Using the material below, print the line that contains "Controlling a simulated", the line that contains "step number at", and every line in between, exactly and nothing else.
------ Data excerpt
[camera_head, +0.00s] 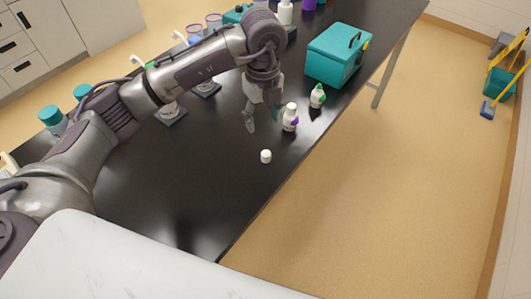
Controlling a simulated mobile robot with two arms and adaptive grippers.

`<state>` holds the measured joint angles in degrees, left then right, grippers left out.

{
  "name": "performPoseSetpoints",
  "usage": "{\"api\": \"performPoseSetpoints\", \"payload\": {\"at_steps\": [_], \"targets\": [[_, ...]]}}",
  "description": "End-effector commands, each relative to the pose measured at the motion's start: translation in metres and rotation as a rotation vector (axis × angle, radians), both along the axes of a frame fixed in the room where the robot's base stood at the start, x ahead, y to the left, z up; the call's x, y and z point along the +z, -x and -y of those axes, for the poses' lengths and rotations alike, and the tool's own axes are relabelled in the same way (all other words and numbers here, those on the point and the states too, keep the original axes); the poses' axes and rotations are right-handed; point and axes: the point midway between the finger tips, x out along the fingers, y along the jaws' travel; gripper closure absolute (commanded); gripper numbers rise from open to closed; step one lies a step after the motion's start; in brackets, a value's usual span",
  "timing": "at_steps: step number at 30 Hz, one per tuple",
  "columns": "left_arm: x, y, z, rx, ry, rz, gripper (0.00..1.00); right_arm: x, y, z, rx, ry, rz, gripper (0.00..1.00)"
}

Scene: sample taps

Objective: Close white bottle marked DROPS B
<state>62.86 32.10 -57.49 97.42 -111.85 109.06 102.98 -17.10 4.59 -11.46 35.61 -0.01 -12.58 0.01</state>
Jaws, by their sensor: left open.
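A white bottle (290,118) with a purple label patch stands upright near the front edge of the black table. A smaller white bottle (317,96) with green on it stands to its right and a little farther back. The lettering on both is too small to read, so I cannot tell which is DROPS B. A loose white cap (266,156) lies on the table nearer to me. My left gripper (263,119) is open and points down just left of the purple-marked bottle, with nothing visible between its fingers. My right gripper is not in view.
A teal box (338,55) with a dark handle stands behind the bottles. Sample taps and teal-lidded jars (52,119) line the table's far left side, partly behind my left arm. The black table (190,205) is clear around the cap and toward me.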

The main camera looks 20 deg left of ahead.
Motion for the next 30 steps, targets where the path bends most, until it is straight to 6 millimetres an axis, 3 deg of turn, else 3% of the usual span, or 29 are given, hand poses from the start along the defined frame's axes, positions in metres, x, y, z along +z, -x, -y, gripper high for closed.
------------
The response:
Controlling a simulated mobile robot with two arms and adaptive grippers.

`<state>` holds the measured joint angles in degrees, left then right, grippers left out.

{
  "name": "performPoseSetpoints",
  "usage": "{\"api\": \"performPoseSetpoints\", \"payload\": {\"at_steps\": [_], \"targets\": [[_, ...]]}}",
  "description": "End-effector commands, each relative to the pose measured at the motion's start: translation in metres and rotation as a rotation vector (axis × angle, radians), both along the axes of a frame fixed in the room where the robot's base stood at the start, x ahead, y to the left, z up; the call's x, y and z point along the +z, -x and -y of those axes, for the poses' lengths and rotations alike, and the tool's own axes are relabelled in the same way (all other words and numbers here, those on the point and the states too, keep the original axes); the poses' axes and rotations are right-handed; point and axes: the point midway between the finger tips, x out along the fingers, y along the jaws' travel; gripper closure absolute (commanded); gripper numbers rise from open to closed; step one lies a step after the motion's start; in brackets, a value's usual span",
  "timing": "at_steps: step number at 30 Hz, one per tuple",

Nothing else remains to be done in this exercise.